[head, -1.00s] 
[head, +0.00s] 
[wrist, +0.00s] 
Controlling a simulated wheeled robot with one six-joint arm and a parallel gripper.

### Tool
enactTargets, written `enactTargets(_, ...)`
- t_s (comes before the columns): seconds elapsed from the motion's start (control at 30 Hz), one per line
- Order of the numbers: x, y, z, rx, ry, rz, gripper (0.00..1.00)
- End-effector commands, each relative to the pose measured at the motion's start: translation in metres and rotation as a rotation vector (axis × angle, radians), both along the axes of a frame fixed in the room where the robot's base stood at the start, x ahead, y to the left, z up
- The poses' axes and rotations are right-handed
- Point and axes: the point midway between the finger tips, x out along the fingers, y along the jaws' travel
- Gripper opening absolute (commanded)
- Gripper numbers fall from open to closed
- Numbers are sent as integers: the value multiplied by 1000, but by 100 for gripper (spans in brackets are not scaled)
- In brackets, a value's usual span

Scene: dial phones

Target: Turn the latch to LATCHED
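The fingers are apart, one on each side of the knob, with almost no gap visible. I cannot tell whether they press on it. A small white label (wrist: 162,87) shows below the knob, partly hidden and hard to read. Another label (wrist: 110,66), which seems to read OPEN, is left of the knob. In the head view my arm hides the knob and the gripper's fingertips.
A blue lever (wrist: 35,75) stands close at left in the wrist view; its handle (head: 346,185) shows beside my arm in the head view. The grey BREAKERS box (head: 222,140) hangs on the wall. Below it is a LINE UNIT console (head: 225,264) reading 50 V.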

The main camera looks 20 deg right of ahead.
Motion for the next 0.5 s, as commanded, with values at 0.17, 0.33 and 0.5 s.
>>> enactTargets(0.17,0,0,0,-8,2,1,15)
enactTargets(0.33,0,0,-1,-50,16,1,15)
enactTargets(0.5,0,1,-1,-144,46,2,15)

════════

- _Exercise aim_
Repeat word for word the lines from the line containing "[head, +0.00s]" to the line containing "- t_s (comes", both lines included; nothing else should appear.

- _Result of this task_
[head, +0.00s] 
[wrist, +0.00s] 
Controlling a simulated wheeled robot with one six-joint arm and a parallel gripper.

### Tool
enactTargets, written `enactTargets(_, ...)`
- t_s (comes before the columns): seconds elapsed from the motion's start (control at 30 Hz), one per line

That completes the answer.